Collected data:

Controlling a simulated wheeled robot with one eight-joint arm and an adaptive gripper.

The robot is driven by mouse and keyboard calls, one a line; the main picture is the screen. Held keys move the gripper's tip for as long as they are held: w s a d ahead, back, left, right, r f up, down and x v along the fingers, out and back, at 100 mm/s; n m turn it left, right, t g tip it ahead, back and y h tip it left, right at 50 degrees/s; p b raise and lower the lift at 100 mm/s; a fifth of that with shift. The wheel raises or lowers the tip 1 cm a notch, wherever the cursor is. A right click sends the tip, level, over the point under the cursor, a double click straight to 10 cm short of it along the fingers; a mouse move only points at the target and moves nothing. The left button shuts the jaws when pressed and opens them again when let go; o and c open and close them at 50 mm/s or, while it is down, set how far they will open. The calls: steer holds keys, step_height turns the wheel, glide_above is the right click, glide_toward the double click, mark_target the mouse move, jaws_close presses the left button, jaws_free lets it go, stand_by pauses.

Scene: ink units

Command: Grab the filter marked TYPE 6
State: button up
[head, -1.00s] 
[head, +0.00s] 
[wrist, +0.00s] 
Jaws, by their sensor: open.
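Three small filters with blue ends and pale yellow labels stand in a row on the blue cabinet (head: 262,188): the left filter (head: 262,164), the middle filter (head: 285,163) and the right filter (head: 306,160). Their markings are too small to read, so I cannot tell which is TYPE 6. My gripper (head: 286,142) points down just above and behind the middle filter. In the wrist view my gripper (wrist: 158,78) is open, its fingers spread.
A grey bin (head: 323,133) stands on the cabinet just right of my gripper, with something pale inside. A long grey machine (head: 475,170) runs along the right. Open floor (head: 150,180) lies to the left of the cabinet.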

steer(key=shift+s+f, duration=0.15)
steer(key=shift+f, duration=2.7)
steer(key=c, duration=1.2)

Description of the task: Reproduce the lines exactly, taking as the first line the one with "The robot is" and as the last line the one with "[wrist, +0.00s]", and include nothing else.

Result:
The robot is driven by mouse and keyboard calls, one a line; the main picture is the screen. Held keys move the gripper's tip for as long as they are held: w s a d ahead, back, left, right, r f up, down and x v along the fingers, out and back, at 100 mm/s; n m turn it left, right, t g tip it ahead, back and y h tip it left, right at 50 degrees/s; p b raise and lower the lift at 100 mm/s; a fifth of that with shift. The wheel raises or lowers the tip 1 cm a notch, wherever the cursor is. A right click sends the tip, level, over the point under the cursor, a double click straight to 10 cm short of it along the fingers; a mouse move only points at the target and moves nothing. The left button shuts the jaws when pressed and opens them again when let go; o and c open and close them at 50 mm/s or, while it is down, set how far they will open. The calls: steer holds keys, step_height turns the wheel, glide_above is the right click, glide_toward the double click, mark_target the mouse move, jaws_close presses the left button, jaws_free lets it go, stand_by pauses.

Scene: ink units

Command: Grab the filter marked TYPE 6
State: button up
[head, -1.00s] 
[head, +0.00s] 
[wrist, +0.00s] 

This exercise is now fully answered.